Pour dire que je descends d'ancêtres Cévenols qu'à ma quatrième génération et que je suis entré en généalogie très précisément qu'en l'an 2000. La conjonction de ces deux événements… Fait de moi un Cévenol tardif.
Pourtant il n'aura suffi que d'un paysage vu pour la première fois du sommet du mont Lozère et de l'émotion qui m'a alors saisi.

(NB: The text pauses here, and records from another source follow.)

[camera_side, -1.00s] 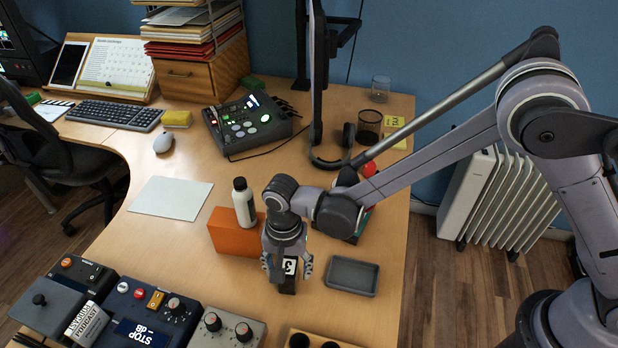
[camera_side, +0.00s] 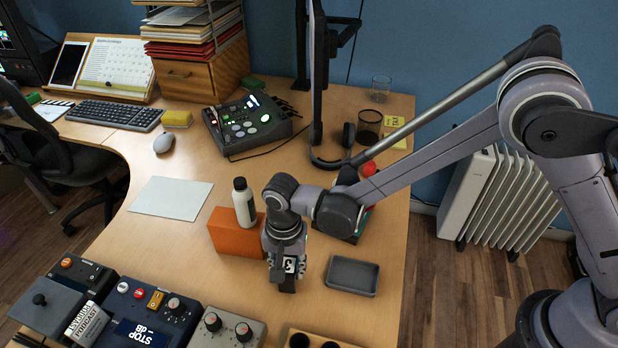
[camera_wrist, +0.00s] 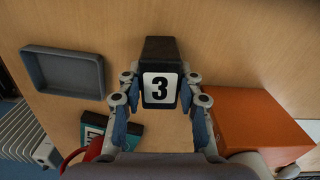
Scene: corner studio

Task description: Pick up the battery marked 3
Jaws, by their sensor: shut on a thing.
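The battery marked 3 (camera_wrist: 160,60) is a black block with a white label bearing a black 3. It stands on the wooden desk, and in the side view the battery (camera_side: 289,284) shows below my gripper (camera_side: 287,268). In the wrist view my gripper (camera_wrist: 159,98) has its fingers on both sides of the battery and is shut on it. From these views I cannot tell whether the battery's underside touches the desk.
A grey tray (camera_side: 352,276) lies right of the battery. An orange box (camera_side: 232,238) and a white bottle (camera_side: 244,203) stand close behind, to the left. Control boxes (camera_side: 226,328) line the front edge. Bare desk lies left of the orange box.

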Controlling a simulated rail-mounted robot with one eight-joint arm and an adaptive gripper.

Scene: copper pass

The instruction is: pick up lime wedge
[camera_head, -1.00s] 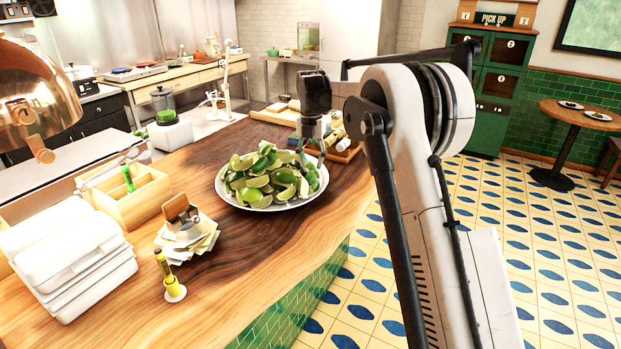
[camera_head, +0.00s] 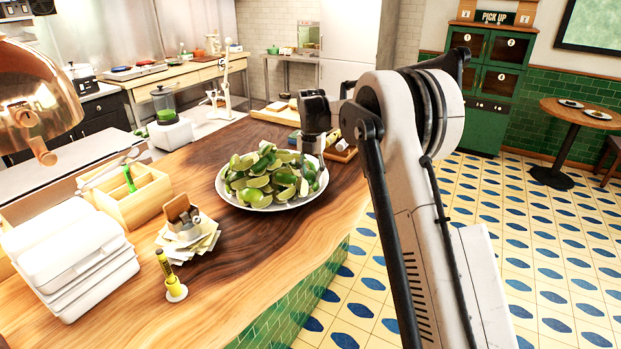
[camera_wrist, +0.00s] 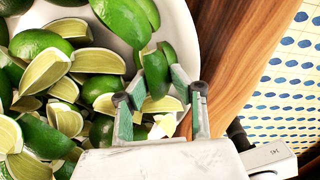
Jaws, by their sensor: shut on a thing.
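A heap of lime wedges (camera_head: 262,172) lies on a round white plate (camera_head: 228,197) on the wooden counter. Dark green rind and pale cut flesh show up close in the wrist view. My gripper (camera_head: 314,165) is at the right side of the heap, pointing down. In the wrist view my gripper (camera_wrist: 160,95) is low at the plate's edge, with its fingers on either side of a lime wedge (camera_wrist: 157,75). It is shut on this wedge, which is still among the others. The wedge's lower part is partly hidden by the fingers.
Left of the plate are a paper stack (camera_head: 190,240) with a holder, a yellow bottle (camera_head: 167,268), white containers (camera_head: 70,255) and a wooden caddy (camera_head: 140,195). A wooden tray (camera_head: 342,153) stands close behind my gripper. The counter front is mostly clear.

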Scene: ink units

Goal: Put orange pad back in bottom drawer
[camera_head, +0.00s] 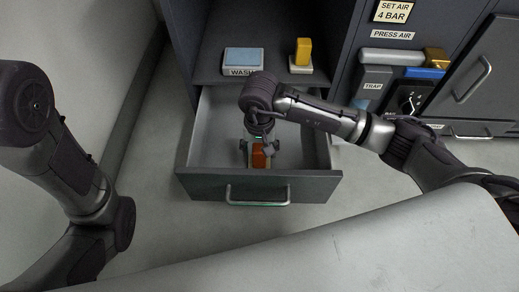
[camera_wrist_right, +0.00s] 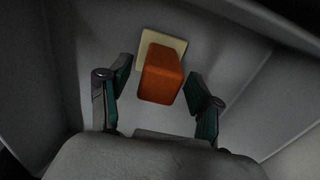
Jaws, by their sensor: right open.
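The orange pad (camera_wrist_right: 161,76) is an orange block on a pale yellow base plate (camera_wrist_right: 177,43). It rests on the floor of the open bottom drawer (camera_head: 305,187), near the front. My right gripper (camera_wrist_right: 157,93) is open above it, with one finger on each side of the pad and gaps between. In the head view the pad (camera_head: 259,157) shows small and partly hidden below my right wrist. My left arm comes in at the left, but its gripper is out of view.
On the shelf above stand a blue-topped block (camera_head: 243,56) by a WASH label and a yellow pad (camera_head: 303,52) on a pale base. A grey door (camera_head: 485,75) stands open at right. The drawer floor around the pad is clear.

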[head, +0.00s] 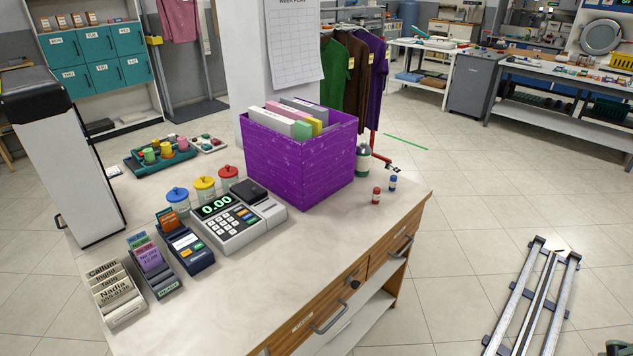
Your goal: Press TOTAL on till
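The till (263,207) stands on the counter, left of the picture's middle. Its green display (216,205) reads 0.00. Its keypad (236,222) faces the front of the counter, with pale keys and a few coloured ones on the right side. The key labels are too small to read, so I cannot tell which key is TOTAL. My gripper is not in view, and nothing touches the till.
A purple box of folders (305,170) stands close behind the till. A dark card terminal (186,248) and card holders (121,297) stand left of it. Lidded jars (204,188) are behind. The counter top (290,240) in front is bare. A floor rail (530,300) lies at right.

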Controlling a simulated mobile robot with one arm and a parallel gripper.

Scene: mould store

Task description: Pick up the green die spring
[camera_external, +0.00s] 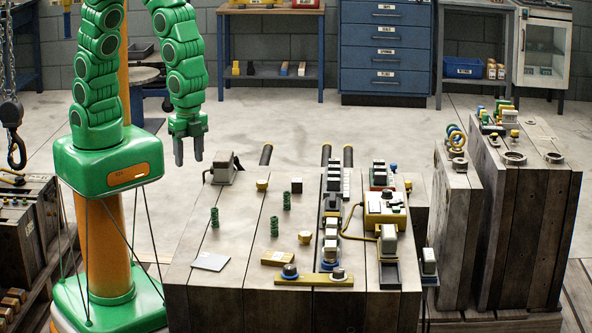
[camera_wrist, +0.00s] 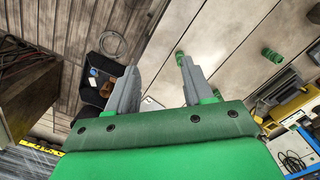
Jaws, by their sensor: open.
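Three green die springs stand on the wooden bench: a left one (camera_external: 214,217), a middle one (camera_external: 274,226) and a right one (camera_external: 287,200). My gripper (camera_external: 189,158) hangs open and empty, fingers down, above and behind the bench's left side, clear of the springs. In the wrist view my gripper (camera_wrist: 158,64) shows two spread grey fingers with nothing between them. One green spring (camera_wrist: 180,58) appears by the right fingertip, and another green spring (camera_wrist: 272,55) lies farther right. A green bit beside the right finger is partly hidden.
A grey plate (camera_external: 210,262), a yellow block (camera_external: 278,258) and a black cube (camera_external: 296,185) share the bench top. A yellow device (camera_external: 385,210) and a row of parts fill its right side. A hook (camera_external: 15,145) hangs at far left.

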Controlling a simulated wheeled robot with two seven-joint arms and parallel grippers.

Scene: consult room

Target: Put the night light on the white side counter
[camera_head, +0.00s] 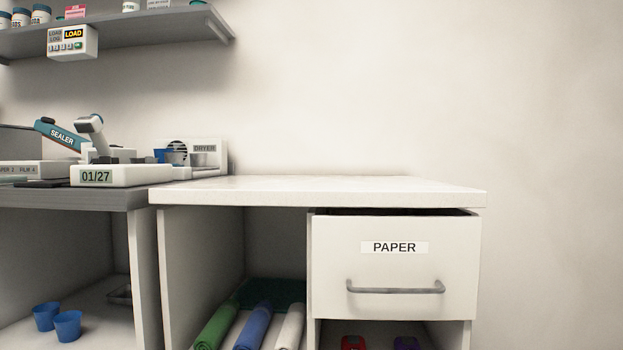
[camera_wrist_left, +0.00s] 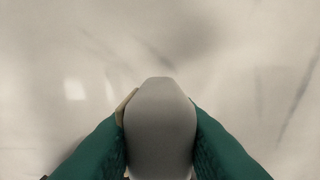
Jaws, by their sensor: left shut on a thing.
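In the left wrist view my left gripper (camera_wrist_left: 160,130) has its two green fingers closed on a smooth, pale grey rounded thing, the night light (camera_wrist_left: 160,125). Its lower end is cut off by the picture's edge. Behind it is a pale, faintly marked surface that I cannot place for sure. In the head view the white side counter (camera_head: 320,190) stands in the middle with a bare top. Neither gripper nor the night light shows in the head view.
Under the counter top are a PAPER drawer (camera_head: 395,265) and an open bay with rolled green, blue and white mats (camera_head: 258,325). To the left, a grey bench (camera_head: 80,198) holds a sealer (camera_head: 62,135) and a dryer (camera_head: 205,155). A shelf (camera_head: 130,32) hangs above it.

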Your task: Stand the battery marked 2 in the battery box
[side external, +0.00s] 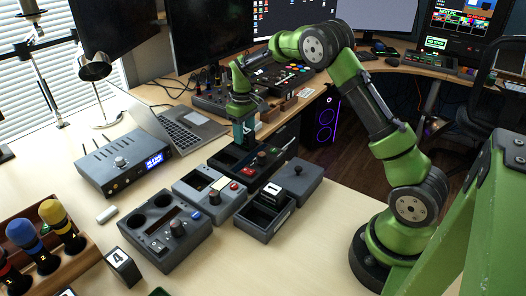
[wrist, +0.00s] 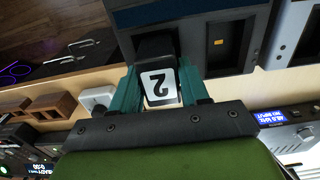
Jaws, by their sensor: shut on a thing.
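The battery marked 2 (wrist: 160,87) is a dark block with a white label, held between the teal fingers of my gripper (wrist: 158,92) in the wrist view. In the side external view my gripper (side external: 244,136) points down over the left, open end of a dark box (side external: 217,161); the battery is mostly hidden there. I cannot tell whether the battery touches this box. An open dark grey box (side external: 258,226) stands in front, with a block marked 1 (side external: 272,188) in it. Which of the two is the battery box is not clear. A block marked 4 (side external: 118,264) stands at the lower left.
A grey unit with round wells (side external: 178,245) and a lighter control box (side external: 208,190) stand close beside the boxes. A grey box with a knob (side external: 305,180) is at the right. A blue-display device (side external: 125,165) and a laptop (side external: 185,135) stand behind.

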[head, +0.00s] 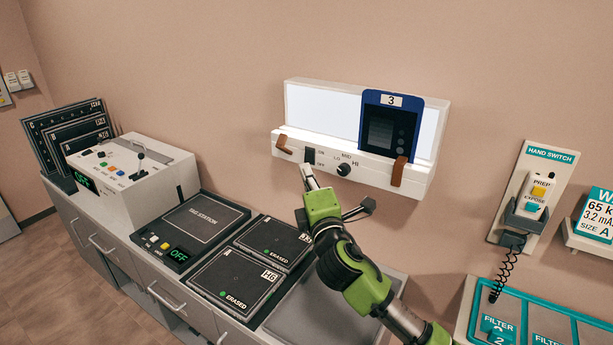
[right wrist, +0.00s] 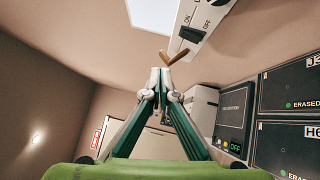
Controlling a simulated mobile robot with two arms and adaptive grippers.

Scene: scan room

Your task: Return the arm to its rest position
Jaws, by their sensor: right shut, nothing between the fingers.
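My right arm, green and black, reaches up from the lower right in the head view. Its gripper (head: 308,176) is shut and empty, with the tips just below the rocker switch (head: 310,156) of the wall lightbox (head: 315,105). I cannot tell whether the tips touch it. In the right wrist view the shut fingertips (right wrist: 160,73) point up towards the brown clip (right wrist: 176,56), with the switch (right wrist: 192,34) beyond to the right. The lightbox panel looks bright white. A blue film marked 3 (head: 374,103) hangs on its right side. My left gripper is not in view.
Below lies a counter with a tag station (head: 205,218), black cassettes (head: 238,282) marked erased, and a white reader box (head: 130,175). At right are a hand switch (head: 533,198) with a coiled cord and a teal filter tray (head: 560,318). The wall is close behind the lightbox.

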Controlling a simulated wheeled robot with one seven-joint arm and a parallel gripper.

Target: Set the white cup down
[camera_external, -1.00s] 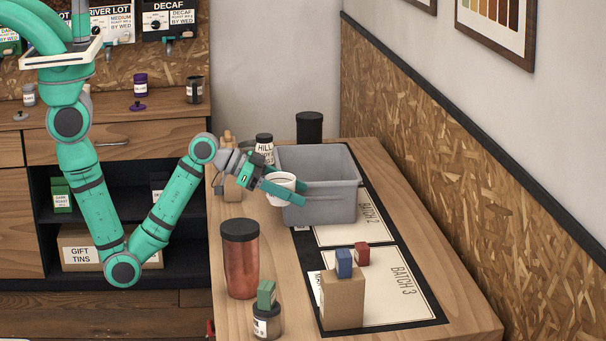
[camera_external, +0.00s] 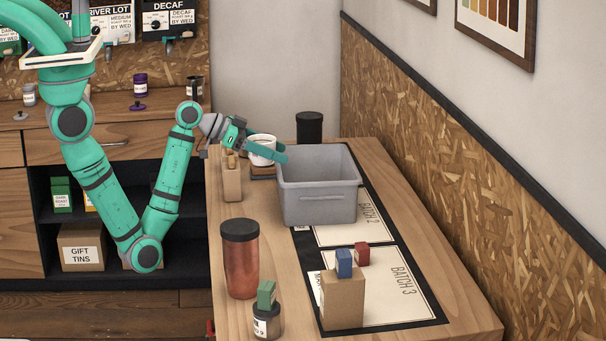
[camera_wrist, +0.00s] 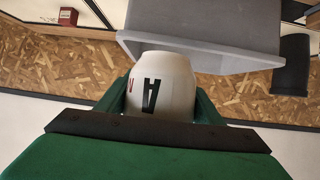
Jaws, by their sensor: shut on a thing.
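The white cup (camera_external: 262,149) is held between the green fingers of my gripper (camera_external: 266,152), at the far left end of the table. In the wrist view the white cup (camera_wrist: 160,88) fills the space between both fingers, with black and red lettering on its side. The external view shows the cup close to the left of the grey bin and over the far part of the table; I cannot tell its exact height or whether it touches anything. A dark flat item (camera_external: 263,173) with a brown top shows just below it.
The open grey bin (camera_external: 318,205) stands right beside the gripper. A black canister (camera_external: 309,127) is behind it. A copper tumbler (camera_external: 240,262) and a cardboard box (camera_external: 342,300) are nearer. Bare wood lies left of the bin.

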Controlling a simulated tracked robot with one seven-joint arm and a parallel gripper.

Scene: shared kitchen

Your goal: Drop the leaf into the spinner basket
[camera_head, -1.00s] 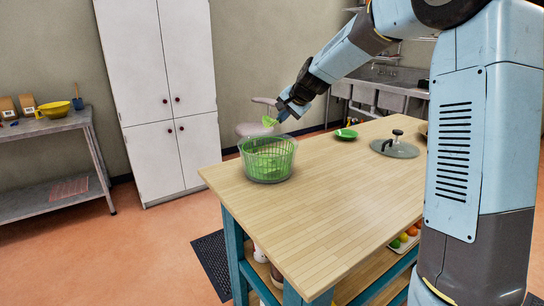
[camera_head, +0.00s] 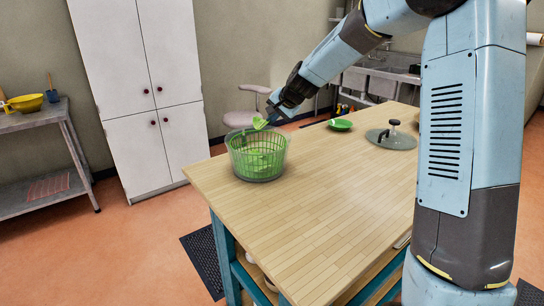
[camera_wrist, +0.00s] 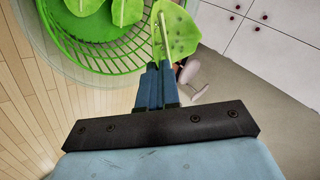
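The green spinner basket (camera_head: 236,152) sits in a clear bowl near the far left corner of the wooden table. Several green leaves (camera_head: 258,160) lie inside it. My gripper (camera_head: 271,119) is just above the basket's far right rim. It is shut on the stem of a spotted green leaf (camera_head: 260,123). In the wrist view the fingers (camera_wrist: 157,84) pinch the pale stem, and the held leaf (camera_wrist: 180,38) hangs beside and partly across the basket's rim (camera_wrist: 138,42). I cannot tell whether the leaf touches the rim.
The wooden table (camera_head: 300,205) has free room in front. A green dish (camera_head: 340,125) and a glass lid with a black knob (camera_head: 391,140) stand farther back. A pale chair (camera_head: 247,112) is behind the table.

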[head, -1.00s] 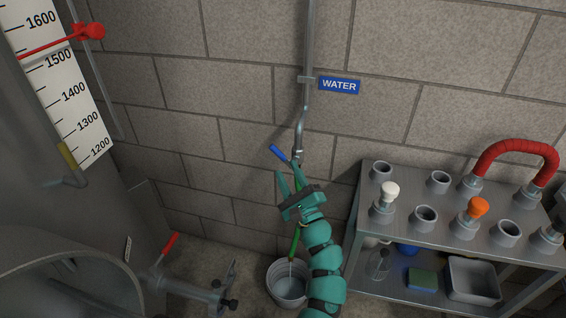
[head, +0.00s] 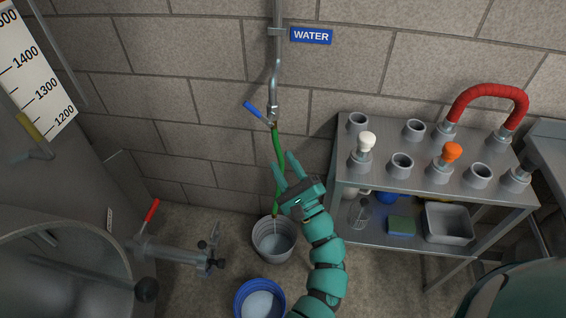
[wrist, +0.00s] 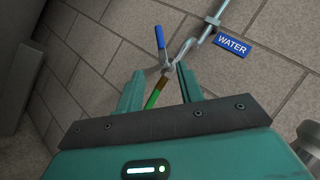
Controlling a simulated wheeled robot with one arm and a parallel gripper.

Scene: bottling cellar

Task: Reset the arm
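My gripper (head: 284,172) is in the middle of the head view, at the end of my teal arm. Its two fingers are apart and nothing shows between them but the view behind. In the wrist view my gripper (wrist: 155,88) also shows spread fingers, with the blue-handled water tap (wrist: 160,38) and the green hose (wrist: 152,98) beyond. In the head view the tap's blue lever (head: 256,112) is up and left of the gripper. The green hose (head: 278,145) hangs behind the fingers down to a grey bucket (head: 274,240); I cannot tell whether they touch.
A metal rack (head: 430,193) with sockets, white and orange plugs and a red hose loop stands at right. A steel tank (head: 70,260) and a valve with a red handle (head: 151,211) are at left. A blue bucket (head: 240,300) stands on the floor in front.

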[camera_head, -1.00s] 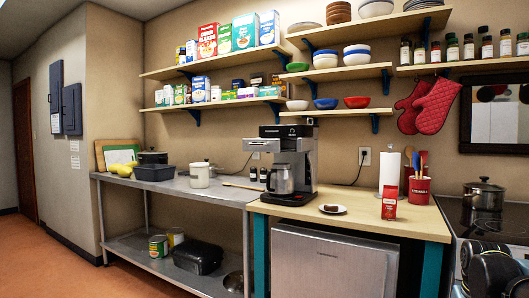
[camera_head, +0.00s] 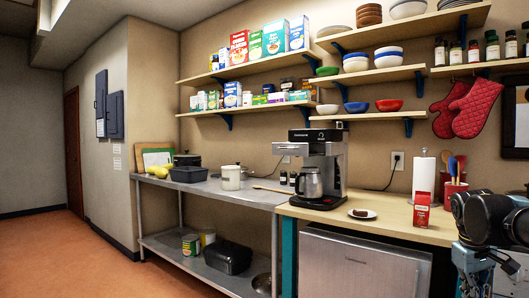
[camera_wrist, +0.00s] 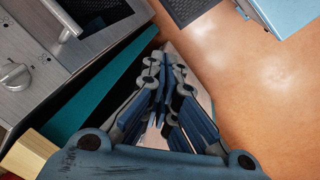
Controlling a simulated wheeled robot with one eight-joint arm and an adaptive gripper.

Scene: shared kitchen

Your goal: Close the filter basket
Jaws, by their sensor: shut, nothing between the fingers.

Puis de la connaissance d'une histoire au travers d'un film : Les Camisards de René Allio, et qui me fait sans doute entrer « en généalogie » et plus tard, bien plus tard, en parcourant le pays du fond de quelques-unes de ses vallées, aux sommets de quelques-unes de ses crêtes, en m'attardant dans ses villages et ses hameaux, en musardant dans les ruines d'une maison d'où suinte l'histoire, pour que soudain « l'esprit des lieux » apparaisse avec force, m'envahisse et me submerge pendant de longues minutes, m'oblige à m'asseoir sur ce rocher, sur ce muret, devant cette maison, au pied de ce châtaignier...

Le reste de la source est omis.